2010年11月27日土曜日

大学は就職予備校か

新聞だったと思うが,大学入試の英語は TOEIC でやればいい,余計なくだらん英語を教えるな試験に出すなという意見を見たことがある。TOEIC は就職したら必要な資格だから,という論理だったように誤解したが,そこまで本音を言われると現場の教員としてはちと頭にくる。しかし,学部一年生へのアンケートで大学・学科を選んだ理由を聞くと,ほとんどすべてが「就職を考えて」となる。僕らの時代とは違う。大学は勉強をする所であって,就職先を探す場所ではなかったと思うのだが。ということで,一部のインテリと学生の立場からすると,大学はやはり就職予備校である。

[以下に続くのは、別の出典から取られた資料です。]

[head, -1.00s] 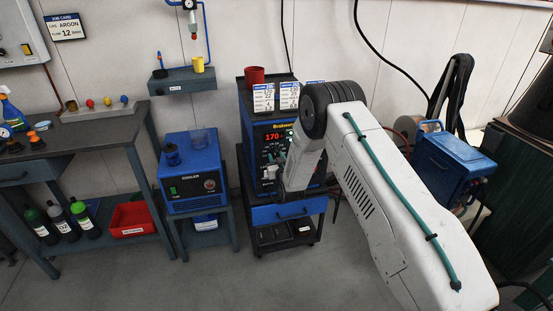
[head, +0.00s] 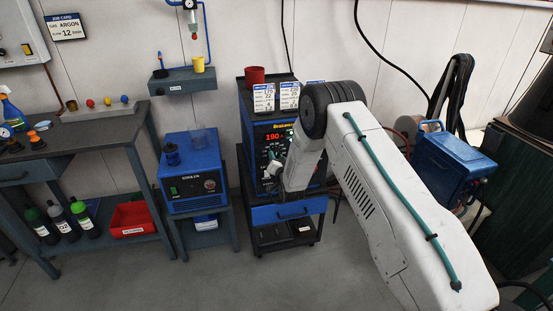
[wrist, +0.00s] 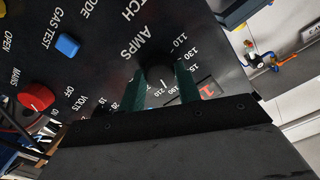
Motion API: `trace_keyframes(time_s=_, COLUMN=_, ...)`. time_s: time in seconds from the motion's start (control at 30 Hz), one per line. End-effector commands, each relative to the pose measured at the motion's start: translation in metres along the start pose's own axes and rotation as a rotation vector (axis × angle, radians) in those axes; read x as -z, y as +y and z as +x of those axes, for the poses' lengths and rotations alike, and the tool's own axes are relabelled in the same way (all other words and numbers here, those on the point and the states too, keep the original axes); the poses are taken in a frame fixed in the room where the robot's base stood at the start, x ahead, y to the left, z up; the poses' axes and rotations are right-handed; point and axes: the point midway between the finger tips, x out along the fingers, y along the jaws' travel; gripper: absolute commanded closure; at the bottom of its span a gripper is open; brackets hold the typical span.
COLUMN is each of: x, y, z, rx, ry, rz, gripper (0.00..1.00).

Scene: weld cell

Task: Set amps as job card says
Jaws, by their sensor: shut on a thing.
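The blue-and-black welder (head: 262,133) stands on a cart, and its red display (head: 273,137) appears to read 190. In the wrist view, the dark AMPS knob (wrist: 160,74) sits on the black panel, with scale numbers around it. My gripper (wrist: 164,88) is shut on this knob, one teal finger on each side. The fingers hide part of the knob and scale. In the head view my gripper (head: 276,167) is at the welder's front, partly hidden by my arm. A job card (head: 66,27) on the wall reads argon, flow 12. Cards (head: 264,98) on the welder are too small to read surely.
In the wrist view, a red MAINS knob (wrist: 36,97) and blue GAS TEST button (wrist: 67,45) are on the panel. A red cup (head: 254,76) stands on the welder. A blue cooler (head: 191,173) is to its left, a blue unit (head: 447,165) to its right.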

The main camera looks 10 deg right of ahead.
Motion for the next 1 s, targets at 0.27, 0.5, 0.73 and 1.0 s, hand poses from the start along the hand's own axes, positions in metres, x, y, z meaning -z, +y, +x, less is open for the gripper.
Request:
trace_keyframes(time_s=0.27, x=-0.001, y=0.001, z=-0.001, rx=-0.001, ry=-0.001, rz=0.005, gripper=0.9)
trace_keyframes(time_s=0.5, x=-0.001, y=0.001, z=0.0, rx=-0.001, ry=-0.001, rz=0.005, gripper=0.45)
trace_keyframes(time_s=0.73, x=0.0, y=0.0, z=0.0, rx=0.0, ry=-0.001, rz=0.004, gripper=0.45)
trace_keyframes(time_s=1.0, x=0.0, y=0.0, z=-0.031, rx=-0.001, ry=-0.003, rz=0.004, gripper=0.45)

しかし,きちんとした会社からは「即戦力を期待していない(期待なんかできない)」とも聞こえてくる。それはそうだろう。現場と理屈の間には深い谷がある。しかし理屈を身に付けていない人が現場で新しいアイデアを出すのは難しいというのも,そこそこ当たっているのではないか。
しかしですよ,こと英語に関しては,確かに学生のレベルは非常に低い。4 年生になって英語の論文や本を読むことになるが,訳は滅茶苦茶だ。僕が学生のときもそうだったから全く何も変わってない。その TOEIC で入試を代用すればいいと主張する人が推奨する中等教育を経れば,どんな論文でも読めるようになるのだろうか。疑問だ。
確か英語は論理的な記述に適した言語だ。英語の校閲をお願いしている女史によると,留学した先生の論文とそうでない先生の論文の英語は全く違うという。その,構造も含めて論理的な英語が苦手なのが大学生だ。つまりそれは,日本語のレポートでも論理が明確になっていないことを意味する。そんな人が TOEIC でいい点数を取ったとき,彼や彼女が書いた日本語の文章がわかり易くなる保証があるのだろうか。かなり疑問だ。面白いことに英語の論文執筆が得意な先生の日本語の論文・文章は僕には読み易い。ただし,多くの人には「くどい」らしい。ここあたりが英語論理表現と日本語表現の差かもしれない。
さて予備校にもどろう。東北大学では AO 入試をやっている。この面接員に OB を含めること(米国の丁寧な入試等の表面的な真似)に僕は反対したが極めて少数派だった。TOEIC の議論も同様だが,自分が受け持つことになる学生の審査で,別目的の試験や会社の立場の人を使うことには違和感しか覚えない。しかし上述のような学生の指向を見ると,こちらが本流なのかもしれない。大学は随分と変わってしまったなぁー。